The Lane Dean character was featured once before in the New Yorker’s pages, a second chunk of the novel published in 2007 as Good People.
The second piece, a profile of Wallace by D.T. Max that focuses on his writing, especially his struggles in pulling the fragments of The Pale King into something finished, is long and difficult to read at times. It’s intimate; Max relies on interviews with Wallace’s wife, family & editors, private correspondence between Wallace and his friends, and passages from this unfinished novel that, for a long time, Wallace didn’t want anyone to read. It seems that anyone with $20 or a library card will get to read at least some of it after all.
From 1997 on, Wallace worked on a third novel, which he never finished — the “Long Thing,” as he referred to it with Michael Pietsch.

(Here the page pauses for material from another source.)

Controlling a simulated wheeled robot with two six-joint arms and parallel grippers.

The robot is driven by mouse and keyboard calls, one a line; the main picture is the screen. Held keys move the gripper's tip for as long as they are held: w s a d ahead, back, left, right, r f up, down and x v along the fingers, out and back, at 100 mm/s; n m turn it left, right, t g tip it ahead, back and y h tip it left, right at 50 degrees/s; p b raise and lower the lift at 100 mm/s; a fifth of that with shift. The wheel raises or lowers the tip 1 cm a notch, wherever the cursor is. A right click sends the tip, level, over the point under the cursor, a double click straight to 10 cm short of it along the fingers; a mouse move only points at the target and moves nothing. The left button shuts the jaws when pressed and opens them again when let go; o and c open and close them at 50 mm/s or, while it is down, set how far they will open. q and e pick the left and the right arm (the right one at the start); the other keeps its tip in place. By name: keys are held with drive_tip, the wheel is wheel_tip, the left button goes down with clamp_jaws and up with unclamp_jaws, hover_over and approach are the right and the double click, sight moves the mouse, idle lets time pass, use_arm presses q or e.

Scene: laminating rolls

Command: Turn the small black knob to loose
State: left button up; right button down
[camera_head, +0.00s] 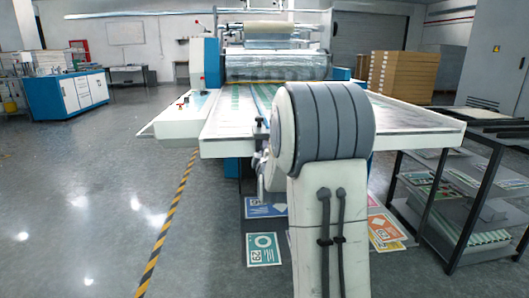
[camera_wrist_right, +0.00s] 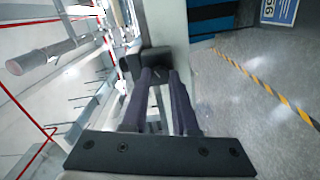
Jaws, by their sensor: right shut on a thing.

His drafts, which his wife found in their garage after his death, amount to several hundred thousand words, and tell of a group of employees at an Internal Revenue Service center in Illinois, and how they deal with the tediousness of their work. The partial manuscript — which Little, Brown plans to publish next year — expands on the virtues of mindfulness and sustained concentration. Properly handled, boredom can be an antidote to our national dependence on entertainment, the book suggests.
The magazine also has an online feature that includes two scanned pages from The Pale King manuscript and some artwork from Karen Green, Wallace’s wife, which is obviously biographical in nature. Hard to Fill, indeed.